Fortunately, Roger agreed to collaborate with me on the design of what became Sniper Elite: The Board Game. Our first step was the research phase. When I'm designing a historical wargame, I usually spend six months to a year conducting research before building out the model of a game. Designing a tabletop adaptation of a video game required a similar depth of research, albeit in a much different way. Roger and I dove in head first to the video game. We needed to identify the core elements of the gameplay experience so that we could evoke those elements in the model we created for our design.
Tension, objectives, stealth, the shot, alerted defenders, panic: these were our core elements, what the tabletop game had to evoke.

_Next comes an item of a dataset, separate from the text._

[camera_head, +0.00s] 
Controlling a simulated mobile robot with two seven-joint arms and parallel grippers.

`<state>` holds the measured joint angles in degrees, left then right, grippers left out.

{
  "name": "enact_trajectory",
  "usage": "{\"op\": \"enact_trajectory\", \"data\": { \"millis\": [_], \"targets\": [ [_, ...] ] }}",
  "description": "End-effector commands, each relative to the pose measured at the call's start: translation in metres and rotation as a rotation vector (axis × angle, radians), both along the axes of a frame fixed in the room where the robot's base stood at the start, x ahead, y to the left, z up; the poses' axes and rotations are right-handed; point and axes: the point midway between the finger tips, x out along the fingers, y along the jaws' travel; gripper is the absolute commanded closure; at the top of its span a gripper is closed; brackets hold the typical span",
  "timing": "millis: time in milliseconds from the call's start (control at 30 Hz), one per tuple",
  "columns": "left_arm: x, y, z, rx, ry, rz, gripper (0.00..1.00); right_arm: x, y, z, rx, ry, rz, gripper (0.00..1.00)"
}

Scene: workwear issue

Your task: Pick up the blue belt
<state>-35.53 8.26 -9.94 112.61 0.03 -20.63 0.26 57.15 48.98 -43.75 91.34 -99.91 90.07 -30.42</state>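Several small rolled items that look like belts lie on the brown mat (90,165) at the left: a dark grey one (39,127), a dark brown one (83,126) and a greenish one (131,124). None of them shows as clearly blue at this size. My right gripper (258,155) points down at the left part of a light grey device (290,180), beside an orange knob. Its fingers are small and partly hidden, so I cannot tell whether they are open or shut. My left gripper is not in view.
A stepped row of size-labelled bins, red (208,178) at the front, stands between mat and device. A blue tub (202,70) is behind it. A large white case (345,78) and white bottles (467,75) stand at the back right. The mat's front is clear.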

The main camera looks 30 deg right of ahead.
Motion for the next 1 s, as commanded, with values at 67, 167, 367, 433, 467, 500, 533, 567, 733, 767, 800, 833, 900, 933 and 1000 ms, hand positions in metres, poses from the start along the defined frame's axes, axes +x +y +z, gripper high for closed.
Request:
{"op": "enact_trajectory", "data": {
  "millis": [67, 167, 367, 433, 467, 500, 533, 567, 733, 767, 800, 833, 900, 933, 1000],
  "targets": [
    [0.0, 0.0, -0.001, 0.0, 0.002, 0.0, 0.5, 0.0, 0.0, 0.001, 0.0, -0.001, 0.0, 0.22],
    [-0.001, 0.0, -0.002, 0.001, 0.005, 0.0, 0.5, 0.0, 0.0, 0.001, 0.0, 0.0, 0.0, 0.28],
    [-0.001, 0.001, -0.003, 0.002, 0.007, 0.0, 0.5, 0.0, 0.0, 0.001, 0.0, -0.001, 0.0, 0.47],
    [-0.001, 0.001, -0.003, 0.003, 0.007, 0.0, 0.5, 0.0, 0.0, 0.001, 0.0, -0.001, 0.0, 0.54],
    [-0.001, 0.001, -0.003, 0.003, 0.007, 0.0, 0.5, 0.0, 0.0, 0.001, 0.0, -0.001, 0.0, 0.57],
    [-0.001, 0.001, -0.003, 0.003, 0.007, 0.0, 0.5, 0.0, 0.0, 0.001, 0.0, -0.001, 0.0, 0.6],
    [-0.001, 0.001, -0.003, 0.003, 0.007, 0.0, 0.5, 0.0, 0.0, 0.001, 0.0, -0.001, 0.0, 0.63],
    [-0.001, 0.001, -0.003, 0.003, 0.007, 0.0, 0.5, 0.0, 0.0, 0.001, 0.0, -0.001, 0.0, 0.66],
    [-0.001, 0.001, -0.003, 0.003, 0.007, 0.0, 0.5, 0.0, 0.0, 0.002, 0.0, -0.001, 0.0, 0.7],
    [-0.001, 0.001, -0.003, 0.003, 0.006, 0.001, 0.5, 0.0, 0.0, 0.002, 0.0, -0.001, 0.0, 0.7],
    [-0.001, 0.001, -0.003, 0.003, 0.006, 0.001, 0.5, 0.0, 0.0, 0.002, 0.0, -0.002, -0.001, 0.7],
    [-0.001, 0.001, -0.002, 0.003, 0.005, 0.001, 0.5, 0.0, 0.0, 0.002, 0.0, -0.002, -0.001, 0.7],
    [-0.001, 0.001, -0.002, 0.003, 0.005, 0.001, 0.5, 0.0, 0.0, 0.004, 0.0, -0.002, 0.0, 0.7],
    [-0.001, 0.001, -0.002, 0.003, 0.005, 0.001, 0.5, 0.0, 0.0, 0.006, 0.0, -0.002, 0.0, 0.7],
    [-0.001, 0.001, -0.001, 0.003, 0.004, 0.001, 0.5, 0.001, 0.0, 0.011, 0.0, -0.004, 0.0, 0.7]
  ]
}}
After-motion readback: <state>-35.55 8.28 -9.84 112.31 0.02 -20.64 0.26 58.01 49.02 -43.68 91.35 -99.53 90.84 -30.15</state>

From our first conceptualization meeting, Roger and I knew that the sniper's movement and the defenders' positioning were going to be the key facets of the game. We discussed a variety of models, but our primary goal was to keep the board layout as organic as possible, while also leveraging it to facilitate elegant movement and sniper shots.
Very early in the design process Roger conceived a fantastic solution. Quoting from our design notes:
In our earliest discussions, we had considered numbering every space on the board to allow for a huge variety in objective locations. We quickly moved away from that model due to our desire to maintain a consistently high-quality experience across plays. In order to ensure that, we streamlined the number of potential objective locations to key spaces on the board.
In addition, we broke the board down into sectors, with each sector assigned to a group of defenders. Each group of defenders would consist of a leader and their soldiers. This board mock-up shows the changes to both the numbered objective spaces and the identification of sectors:
The board configuration was successful. It generated organic chokepoints for the sniper, resulting in the need for stealth movement, while also giving the defenders interesting options for positioning.
The next major challenge was the resolution mechanism for the sniper's shots. We began with a custom dice concept. The sniper would begin the game with a set number of dice and could grow the number of dice in their pool with successful attacks. The sniper would declare the number of dice they wanted to use for an attack, roll them, and have to achieve a number of successes equal to the distance of the shot. There were elements of this initial system that we liked, but it largely felt uninspired. It was also missing the tension of executing a carefully timed, critical sniper shot in the game.
Our solution was shifting to a "shot resolution bag". Quoting from our design notes:
In addition to success tokens, the bag also contains blanks, noise tokens, and noise suppression tokens. If a sniper draws two or more noise tokens, they must place a marker on the space the sniper occupied when they took the shot. Noise suppression tokens cancel noise tokens. A sniper begins the game with 5 success, 3 noise, and 2 miss tokens in the bag. After completing an objective, the sniper adds a noise token; after killing a soldier, they add a success token; after killing an officer, they add a noise-cancel token. The sniper can never have more than 10 success tokens in the bag.
This "shot resolution bag" concept provided exactly the type of tension we wanted. The impact of the result — success, failure, and misses — kept all players engaged throughout the game. We also made sure to allow for ample opportunities in the game for both the sniper and defenders to affect the composition of tokens in the bag.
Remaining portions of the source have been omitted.